Personally, I would consider it high times to sit on your front porch exchanging stories with you and Rosa while smoking a cigarello while Maggie enjoyed the company of her humans. Where you have been vs. where you are now would make that time mean so much more.

But hey - that's just me!

K.G. said...

I think this is going to come off like a devil's advocate, and am nervous I won't be able to make my point articulately.

I understand (or think I do)when you're talking about complete honesty w/ those around you. Average Joe's aren't generally accustomed to spontaneous bursts of accountability :) It catches them off guard, they don't know how to respond.

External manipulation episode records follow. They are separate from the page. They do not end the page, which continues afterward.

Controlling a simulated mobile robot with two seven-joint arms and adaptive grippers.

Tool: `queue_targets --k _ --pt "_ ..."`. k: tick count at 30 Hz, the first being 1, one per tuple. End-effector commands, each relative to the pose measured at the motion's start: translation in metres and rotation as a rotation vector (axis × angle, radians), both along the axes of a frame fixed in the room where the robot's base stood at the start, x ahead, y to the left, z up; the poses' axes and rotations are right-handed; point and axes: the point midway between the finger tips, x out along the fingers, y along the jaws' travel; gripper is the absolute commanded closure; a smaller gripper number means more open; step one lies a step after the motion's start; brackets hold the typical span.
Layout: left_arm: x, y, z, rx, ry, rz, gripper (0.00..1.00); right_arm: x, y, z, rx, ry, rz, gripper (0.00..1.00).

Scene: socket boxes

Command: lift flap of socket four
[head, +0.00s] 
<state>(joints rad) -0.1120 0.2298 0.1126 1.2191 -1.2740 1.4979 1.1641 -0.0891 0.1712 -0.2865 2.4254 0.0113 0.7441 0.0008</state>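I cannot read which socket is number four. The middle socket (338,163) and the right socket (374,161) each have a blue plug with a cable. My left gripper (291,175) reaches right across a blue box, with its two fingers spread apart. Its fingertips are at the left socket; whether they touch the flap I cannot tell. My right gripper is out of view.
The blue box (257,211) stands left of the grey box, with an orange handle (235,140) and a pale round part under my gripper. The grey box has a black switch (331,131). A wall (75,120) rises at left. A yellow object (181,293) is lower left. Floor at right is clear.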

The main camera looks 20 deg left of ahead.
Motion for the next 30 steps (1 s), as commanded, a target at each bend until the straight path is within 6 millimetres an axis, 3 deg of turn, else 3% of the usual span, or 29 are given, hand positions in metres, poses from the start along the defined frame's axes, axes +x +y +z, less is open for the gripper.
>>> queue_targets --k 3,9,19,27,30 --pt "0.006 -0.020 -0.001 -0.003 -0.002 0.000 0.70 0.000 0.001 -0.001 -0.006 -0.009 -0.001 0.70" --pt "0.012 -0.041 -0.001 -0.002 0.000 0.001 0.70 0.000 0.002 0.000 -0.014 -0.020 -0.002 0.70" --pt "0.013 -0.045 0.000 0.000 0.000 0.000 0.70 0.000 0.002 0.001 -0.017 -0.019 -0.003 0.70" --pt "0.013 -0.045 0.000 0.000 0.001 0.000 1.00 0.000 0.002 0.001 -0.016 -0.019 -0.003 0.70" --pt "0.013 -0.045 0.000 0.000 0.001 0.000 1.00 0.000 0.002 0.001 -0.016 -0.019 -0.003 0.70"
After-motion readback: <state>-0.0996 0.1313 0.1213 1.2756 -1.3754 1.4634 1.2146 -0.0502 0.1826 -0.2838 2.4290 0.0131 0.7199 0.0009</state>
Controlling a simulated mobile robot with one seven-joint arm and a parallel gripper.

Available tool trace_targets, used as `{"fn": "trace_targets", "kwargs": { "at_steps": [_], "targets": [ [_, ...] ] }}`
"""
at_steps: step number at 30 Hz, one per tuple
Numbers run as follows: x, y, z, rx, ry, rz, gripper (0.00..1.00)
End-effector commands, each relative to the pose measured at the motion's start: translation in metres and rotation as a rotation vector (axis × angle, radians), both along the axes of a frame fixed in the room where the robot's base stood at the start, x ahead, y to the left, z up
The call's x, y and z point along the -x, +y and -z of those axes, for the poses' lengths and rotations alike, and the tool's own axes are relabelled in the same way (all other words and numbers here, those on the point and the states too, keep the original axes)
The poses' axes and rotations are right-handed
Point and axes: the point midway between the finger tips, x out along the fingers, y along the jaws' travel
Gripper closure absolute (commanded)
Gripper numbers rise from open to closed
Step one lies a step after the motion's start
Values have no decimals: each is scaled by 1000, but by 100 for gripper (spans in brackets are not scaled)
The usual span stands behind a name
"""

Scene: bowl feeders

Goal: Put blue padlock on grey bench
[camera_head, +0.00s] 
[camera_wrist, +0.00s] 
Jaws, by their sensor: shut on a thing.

Sometimes we offer just a tidbit too much, on too vulnerable a topic, and the other flees. Whether this happens in person or online, the effect is the same.

I like to think of myself, my many personalities, my history, my baggage, my wonderful natural talents, and all the other discreet gems that come with the situation, as a my whimsical deck of cards.

I don't have to lay all of my cards out upon the table for an audience. Instead, I play a wise hand, take smart chances, and hopefully don't walk away smiling!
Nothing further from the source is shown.